Mais do que revoltado, o jovem procura se formar e encontrar seu lugar na sociedade. Os padrões pré-estabelecidos são ainda padrões, mas precisam convencer. A autoridade, antes garantida pela idade, agora pode ser questionada e ela até pode conviver na relação entre pares: possuir reconhecimento não é só uma questão de idade, mas de empatia pessoal. Além disso, a conexão com o virtual caracteriza a disseminação de novas ideias, mas também de padrões que acabam imperando nas juventudes: é o grande mercado, hiperconectado com os jovens, que muitas vezes influencia os padrões.
Esta mudança na lógica da vida humana alcança também o ambiente eclesial. Anteriormente, a catequese era para as crianças, o casamento ou o convento para os adultos, a sede da sabedoria ficava nas mãos dos mais velhos. Hoje, vemos jovens fazendo os Sacramentos da Iniciação Cristã (que anteriormente eram amplamente ministrados às crianças), jovens sendo os “gurus” dos próprios jovens em temas da Igreja, e a entrada das redes sociais criou e fomentou novas experiências pastorais e eclesiais. A Igreja já consegue realizar ponto de encontro para a evangelização com as juventudes. Mas ela não pode esquecer: o jovem de hoje, antes de convencer-se pela instituição, sente-se atraído pela intuição, pelo carisma.
Como está a oferta de bons e calorosos exemplos?
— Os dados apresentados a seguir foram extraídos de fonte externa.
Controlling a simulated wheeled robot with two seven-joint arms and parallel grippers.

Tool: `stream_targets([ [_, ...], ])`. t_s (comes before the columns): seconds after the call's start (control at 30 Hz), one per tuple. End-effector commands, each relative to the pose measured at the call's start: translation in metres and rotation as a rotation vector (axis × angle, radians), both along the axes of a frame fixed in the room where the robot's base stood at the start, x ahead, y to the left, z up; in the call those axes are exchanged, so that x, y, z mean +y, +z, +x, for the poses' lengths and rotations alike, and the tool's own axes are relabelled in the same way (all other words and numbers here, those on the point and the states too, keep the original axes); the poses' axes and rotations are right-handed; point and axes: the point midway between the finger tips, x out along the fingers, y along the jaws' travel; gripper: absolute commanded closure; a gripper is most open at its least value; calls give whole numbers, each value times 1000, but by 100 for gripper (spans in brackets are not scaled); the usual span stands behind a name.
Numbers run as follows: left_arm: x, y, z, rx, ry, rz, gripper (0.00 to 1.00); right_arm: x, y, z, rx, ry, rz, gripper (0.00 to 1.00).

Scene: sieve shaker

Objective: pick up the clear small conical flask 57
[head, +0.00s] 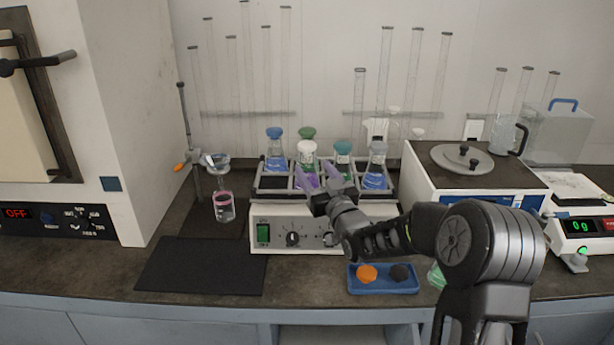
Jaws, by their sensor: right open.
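Several small clear conical flasks stand in the rack tray (273,190) on top of the shaker. They have a blue cap (274,133), a green cap (307,132), a white cap (307,147), a teal cap (343,147) and a grey cap (378,147). Blue liquid shows in some. No number 57 is readable, so I cannot tell which flask bears it. My right gripper (321,178) is open over the front middle of the tray, its purple fingers close in front of the white-capped flask and partly hiding it. My left gripper is not in view.
The shaker body (276,232) stands mid-bench. A blue tray (384,289) with orange and black caps lies in front. A dark mat (200,266) is at left, below a beaker (224,207) with pink liquid. A lidded machine (420,180) and a balance (585,240) are at right.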

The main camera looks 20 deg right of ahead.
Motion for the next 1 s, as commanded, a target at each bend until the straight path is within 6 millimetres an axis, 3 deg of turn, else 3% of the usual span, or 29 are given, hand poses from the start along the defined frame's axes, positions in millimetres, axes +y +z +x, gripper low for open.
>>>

O testemunho cristão atinge o coração desta faixa etária tão discutida e tão provocadora? “Nisto todos conhecerão que sois meus discípulos, se vos amardes uns aos outros” (Jo 13,35).

Referências
ARIÈS, Philipe. História Social da Criança e da Família. 2. ed. Rio de Janeiro: LTC, 1981.
KLOSINSKI, Gunter. A Adolescência Hoje: situações, conflitos e desafios. Petrópolis: Vozes, 2005.
PRADO, Antonio Ramos do. Como vivem os jovens? In: Escolhendo Jesus: jovens cristãos para uma nova sociedade. Petrópolis: Vozes, 2018.
SÍNODO DOS BISPOS. Os jovens, a fé e o discernimento vocacional – Documento preparatório. Brasília: Edições CNBB, 2017.